Feitas essa considerações, uma
pergunta se impõe aos espíritos: com base na Lei 12.527/2011 pode ser
solicitado o acesso a informações protegidas pelo sigilo fiscal, previsto no
art. 198 do Código Tributário Nacional?
2. A Lei da Transparência (Lei 12. 527, de 18-11-2011):
O art. 5º, inciso XXXIII, da
Constituição da República assegura a todos o “direito a receber dos órgãos
públicos informações de seu interesse particular, ou de interesse coletivo ou
geral, que serão prestadas no prazo da lei, sob pena de responsabilidade,
ressalvadas aquelas cujo sigilo seja imprescindível à segurança da sociedade e
do Estado”.
Devemos distinguir entre as
informações do interesse particular do requerente (que são prestadas
exclusivamente ao requerente) e as informações de interesse coletivo ou geral,
que podem ser requeridas por qualquer membro da coletividade interessada. O
dispositivo prevê ainda um limite às informações que podem ser requeridas,
quais sejam: aquelas cujo sigilo seja imprescindível à segurança da sociedade e
do Estado. Leciona a esse respeito José Afonso da Silva:
“O direito previsto é o de receber
informações requeridas que sejam do interesse do requerente ou de uma
coletividade a que ele pertence, ou gerais. A esse direito, devidamente requerido
e formulado, corresponde a obrigação dos órgãos
públicos de satisfazê-lo, mediante prestação
das informações requeridas no prazo que a lei estabelecer, que gira em
torno de 15 a 30 dias. A prestação deve ser a mais completa possível. Se a
obrigação não for cumprida no prazo de lei, fica a autoridade a que cabia
satisfazê-la sujeita à pena de responsabilidade”[1].
O acesso á informação foi
disciplinado pela Lei 12.527, de 18 de novembro de 2011, que em seu art. 4º,
inciso III, define “informação sigilosa” como aquela submetida temporariamente
à restrição de acesso público em razão de sua imprescindibilidade para a
segurança da sociedade e do Estado. A “informação pessoal”, por sua vez, é
definida no inciso IV como aquela relacionada à pessoa natural identificada ou
identificável. Por fim, o inciso VI define “disponibilidade”

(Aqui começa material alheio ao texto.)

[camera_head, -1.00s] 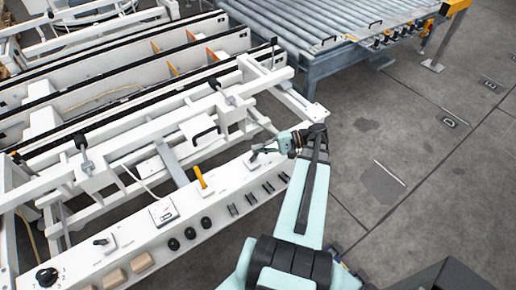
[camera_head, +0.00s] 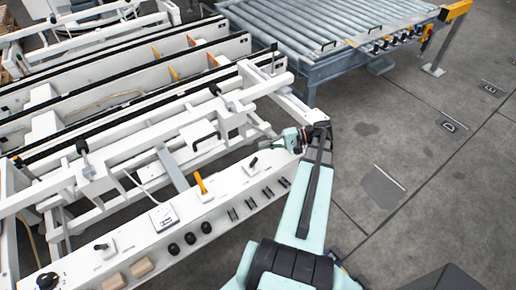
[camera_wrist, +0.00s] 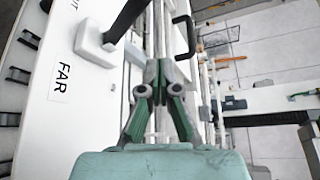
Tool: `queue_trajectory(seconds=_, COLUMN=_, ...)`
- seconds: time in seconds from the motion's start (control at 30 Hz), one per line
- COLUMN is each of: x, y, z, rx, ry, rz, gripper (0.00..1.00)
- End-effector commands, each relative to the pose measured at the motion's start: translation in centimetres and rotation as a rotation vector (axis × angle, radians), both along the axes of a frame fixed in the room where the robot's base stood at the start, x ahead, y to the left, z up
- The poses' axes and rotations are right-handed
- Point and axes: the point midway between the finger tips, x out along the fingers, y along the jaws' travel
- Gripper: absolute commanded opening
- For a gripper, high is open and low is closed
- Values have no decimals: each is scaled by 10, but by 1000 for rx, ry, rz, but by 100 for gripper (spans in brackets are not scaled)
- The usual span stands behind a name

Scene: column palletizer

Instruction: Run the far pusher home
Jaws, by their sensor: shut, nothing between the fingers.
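The control lever (camera_head: 252,162) with a black handle stands on a white base near the right end of the white control panel (camera_head: 140,225). In the wrist view the lever's black handle (camera_wrist: 127,20) rises beside a label reading FAR (camera_wrist: 60,79). My gripper (camera_head: 285,138) is just up and right of this lever, apart from it. In the wrist view my gripper (camera_wrist: 160,68) is shut and empty, its fingertips together to the right of the lever base. I cannot tell which of the machine's white beams is the far pusher.
An orange-handled lever (camera_head: 200,183), a second black lever (camera_head: 104,246), a rotary knob (camera_head: 46,281) and several buttons share the panel. White beams and a black hooped handle (camera_head: 204,140) lie behind it. A roller conveyor (camera_head: 330,30) stands at the back. The floor at right is open.

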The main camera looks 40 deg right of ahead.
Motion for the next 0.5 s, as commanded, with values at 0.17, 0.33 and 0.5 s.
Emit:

como a qualidade da informação que pode ser conhecida e utilizada por
indivíduos, equipamentos ou sistemas autorizados.
O art. 7º dispõe que o acesso à
informação compreende tanto o direito a obter informações dos órgãos públicos
como orientação sobre como a informação desejada poderá ser obtida. Em
particular, fica assegurada informação sobre: (i) as atividades exercidas pelos
órgãos e entidades, inclusive as relativas à sua política, organização e
serviços; (ii) administração do patrimônio público, utilização
de recursos públicos, licitação e contratos administrativos; (iii) implementação,
acompanhamento e resultados dos
programas, projetos e ações dos órgãos e entidades públicas, bem como metas e
indicadores propostos; (iv) resultado de inspeções, auditorias, prestações
e tomadas de contas realizadas pelos órgãos de controle interno e externo,
incluindo prestações de contas relativas a exercícios anteriores.
O § 3º do mesmo artigo esclarece
que o “direito de acesso aos documentos ou às informações
neles contidas utilizados como fundamento da tomada de decisão e do ato
administrativo será assegurado com a edição do ato decisório respectivo”.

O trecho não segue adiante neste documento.